[Records excerpted from a collection]
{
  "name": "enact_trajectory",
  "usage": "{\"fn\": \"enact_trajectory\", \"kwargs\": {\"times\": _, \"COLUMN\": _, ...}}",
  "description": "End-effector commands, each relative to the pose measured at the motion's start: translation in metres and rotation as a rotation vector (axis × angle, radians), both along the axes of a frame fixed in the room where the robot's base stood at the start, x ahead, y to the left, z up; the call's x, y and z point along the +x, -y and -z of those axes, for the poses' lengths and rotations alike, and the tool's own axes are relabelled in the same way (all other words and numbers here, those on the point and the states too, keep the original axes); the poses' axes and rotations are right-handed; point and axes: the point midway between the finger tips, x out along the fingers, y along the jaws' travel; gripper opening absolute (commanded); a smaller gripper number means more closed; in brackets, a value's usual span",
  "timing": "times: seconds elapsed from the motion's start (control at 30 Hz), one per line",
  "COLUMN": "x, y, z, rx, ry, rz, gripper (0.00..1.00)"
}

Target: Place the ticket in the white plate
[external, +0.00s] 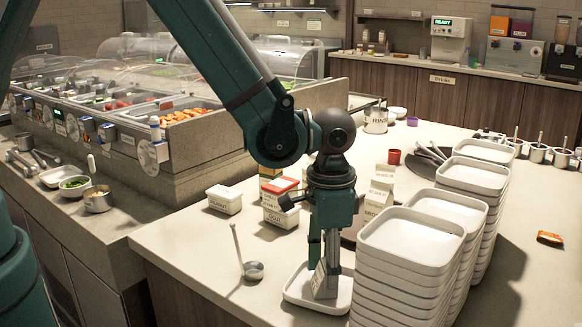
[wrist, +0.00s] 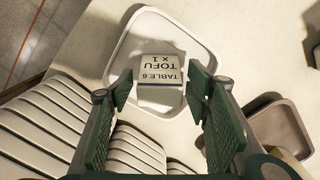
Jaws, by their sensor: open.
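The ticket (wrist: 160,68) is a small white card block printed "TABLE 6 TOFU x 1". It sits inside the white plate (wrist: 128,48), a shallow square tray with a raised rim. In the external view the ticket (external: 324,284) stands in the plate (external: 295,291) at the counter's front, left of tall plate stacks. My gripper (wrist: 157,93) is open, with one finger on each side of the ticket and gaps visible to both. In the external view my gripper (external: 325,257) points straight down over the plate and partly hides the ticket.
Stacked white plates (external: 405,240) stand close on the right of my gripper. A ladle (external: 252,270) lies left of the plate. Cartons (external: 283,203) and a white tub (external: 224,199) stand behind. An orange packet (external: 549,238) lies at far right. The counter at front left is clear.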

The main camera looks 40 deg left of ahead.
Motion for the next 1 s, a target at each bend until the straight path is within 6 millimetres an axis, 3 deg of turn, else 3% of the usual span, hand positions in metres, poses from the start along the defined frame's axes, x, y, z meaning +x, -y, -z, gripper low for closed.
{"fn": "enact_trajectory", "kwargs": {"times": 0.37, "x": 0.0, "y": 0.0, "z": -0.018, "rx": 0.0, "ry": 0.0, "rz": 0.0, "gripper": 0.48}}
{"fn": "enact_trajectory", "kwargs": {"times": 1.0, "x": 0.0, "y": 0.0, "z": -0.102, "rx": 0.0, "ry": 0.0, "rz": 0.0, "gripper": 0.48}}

--

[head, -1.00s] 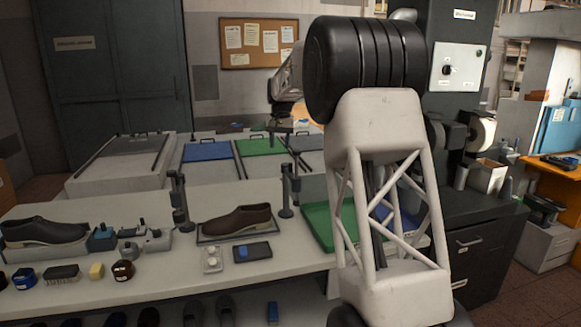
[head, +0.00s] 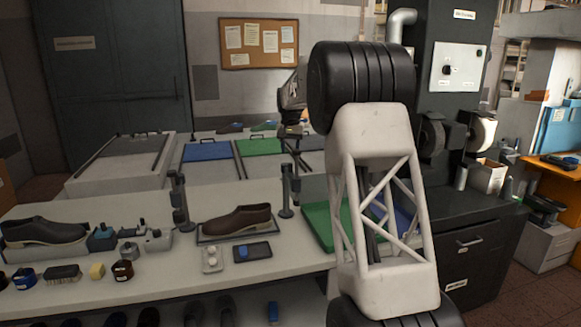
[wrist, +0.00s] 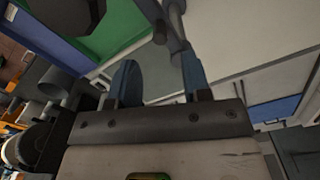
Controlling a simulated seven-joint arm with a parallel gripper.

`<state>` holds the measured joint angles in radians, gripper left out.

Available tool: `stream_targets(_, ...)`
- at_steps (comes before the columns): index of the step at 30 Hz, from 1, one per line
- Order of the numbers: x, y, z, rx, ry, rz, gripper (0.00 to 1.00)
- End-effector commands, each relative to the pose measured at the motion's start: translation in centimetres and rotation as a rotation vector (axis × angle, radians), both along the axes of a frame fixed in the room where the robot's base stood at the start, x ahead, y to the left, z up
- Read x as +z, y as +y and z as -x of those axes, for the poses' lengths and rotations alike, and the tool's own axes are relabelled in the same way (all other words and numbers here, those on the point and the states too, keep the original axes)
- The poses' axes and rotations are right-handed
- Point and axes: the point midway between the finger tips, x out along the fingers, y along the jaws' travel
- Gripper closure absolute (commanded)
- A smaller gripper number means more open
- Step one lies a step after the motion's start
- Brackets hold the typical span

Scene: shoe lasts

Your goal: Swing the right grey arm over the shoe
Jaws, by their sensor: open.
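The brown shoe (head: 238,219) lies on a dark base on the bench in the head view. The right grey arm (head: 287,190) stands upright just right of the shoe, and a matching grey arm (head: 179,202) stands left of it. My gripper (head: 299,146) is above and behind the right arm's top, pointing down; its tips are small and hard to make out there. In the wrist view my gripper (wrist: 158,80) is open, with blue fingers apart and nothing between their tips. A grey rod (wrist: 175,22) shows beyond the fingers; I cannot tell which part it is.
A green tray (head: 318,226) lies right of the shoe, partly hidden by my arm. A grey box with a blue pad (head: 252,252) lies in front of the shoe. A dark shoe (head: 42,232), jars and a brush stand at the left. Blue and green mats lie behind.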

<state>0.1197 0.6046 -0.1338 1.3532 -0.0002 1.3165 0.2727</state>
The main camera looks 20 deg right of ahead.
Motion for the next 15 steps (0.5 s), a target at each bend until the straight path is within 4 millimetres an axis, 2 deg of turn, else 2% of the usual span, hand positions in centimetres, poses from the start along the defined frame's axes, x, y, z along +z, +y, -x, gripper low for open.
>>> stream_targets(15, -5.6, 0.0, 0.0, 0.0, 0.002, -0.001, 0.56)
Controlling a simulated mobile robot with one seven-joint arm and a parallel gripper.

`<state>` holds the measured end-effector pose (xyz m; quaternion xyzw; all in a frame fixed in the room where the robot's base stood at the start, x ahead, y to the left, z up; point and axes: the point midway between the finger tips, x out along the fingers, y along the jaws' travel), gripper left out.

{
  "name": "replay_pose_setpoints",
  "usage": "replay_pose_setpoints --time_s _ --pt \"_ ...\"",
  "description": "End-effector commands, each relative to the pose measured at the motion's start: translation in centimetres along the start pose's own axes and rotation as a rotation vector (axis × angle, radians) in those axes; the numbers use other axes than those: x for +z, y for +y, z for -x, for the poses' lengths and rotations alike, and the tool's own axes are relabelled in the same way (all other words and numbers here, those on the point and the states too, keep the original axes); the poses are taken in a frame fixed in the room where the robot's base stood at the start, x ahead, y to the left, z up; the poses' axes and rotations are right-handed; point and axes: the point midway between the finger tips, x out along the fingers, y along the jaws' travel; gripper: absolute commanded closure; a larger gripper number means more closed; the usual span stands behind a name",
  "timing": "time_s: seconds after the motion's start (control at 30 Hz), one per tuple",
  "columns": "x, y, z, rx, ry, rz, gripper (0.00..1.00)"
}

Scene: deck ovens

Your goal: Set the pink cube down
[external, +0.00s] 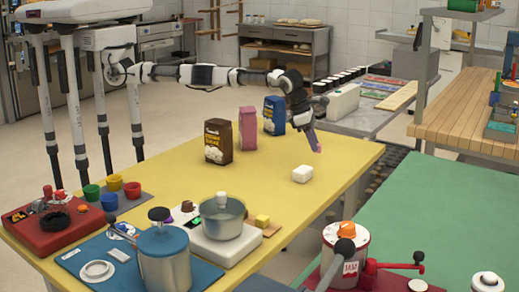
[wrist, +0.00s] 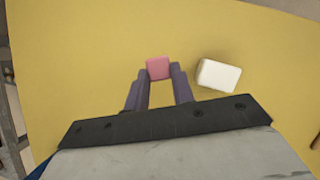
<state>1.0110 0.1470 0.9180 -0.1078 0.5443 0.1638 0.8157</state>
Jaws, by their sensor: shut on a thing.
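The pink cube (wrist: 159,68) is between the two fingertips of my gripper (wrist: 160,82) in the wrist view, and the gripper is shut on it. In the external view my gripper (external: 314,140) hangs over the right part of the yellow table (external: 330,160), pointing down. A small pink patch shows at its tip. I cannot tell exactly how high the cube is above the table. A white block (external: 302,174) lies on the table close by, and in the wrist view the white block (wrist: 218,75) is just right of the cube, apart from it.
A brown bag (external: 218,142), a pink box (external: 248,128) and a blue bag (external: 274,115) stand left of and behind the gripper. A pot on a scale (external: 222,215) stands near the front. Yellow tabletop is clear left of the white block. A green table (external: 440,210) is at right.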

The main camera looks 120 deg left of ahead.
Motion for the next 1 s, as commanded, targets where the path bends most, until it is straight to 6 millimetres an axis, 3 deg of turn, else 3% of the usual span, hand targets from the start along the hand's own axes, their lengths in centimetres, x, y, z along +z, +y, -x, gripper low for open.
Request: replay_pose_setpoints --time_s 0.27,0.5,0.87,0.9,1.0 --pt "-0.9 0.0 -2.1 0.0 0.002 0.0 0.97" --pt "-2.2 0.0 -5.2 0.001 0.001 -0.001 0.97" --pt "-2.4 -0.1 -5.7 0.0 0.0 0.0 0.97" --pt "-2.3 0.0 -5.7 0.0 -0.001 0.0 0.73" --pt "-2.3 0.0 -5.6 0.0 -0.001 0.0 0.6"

• GOAL
Return exactly the lines from the one with "[head, -1.00s]" to the one with "- Order of the", both ends kept, and only those. Images are left out.

• OUTPUT
[head, -1.00s] 
[head, +0.00s] 
[wrist, +0.00s] 
Controlling a simulated seven-joint arm with a parallel gripper.

`<state>` holds the measured joint angles in radians, gripper left out.

Available tool: `stream_targets(_, ...)`
- at_steps (comes before the columns): index of the step at 30 Hz, from 1, one per line
- Order of the numbers: x, y, z, rx, ry, rz, gripper (0.00 to 1.00)

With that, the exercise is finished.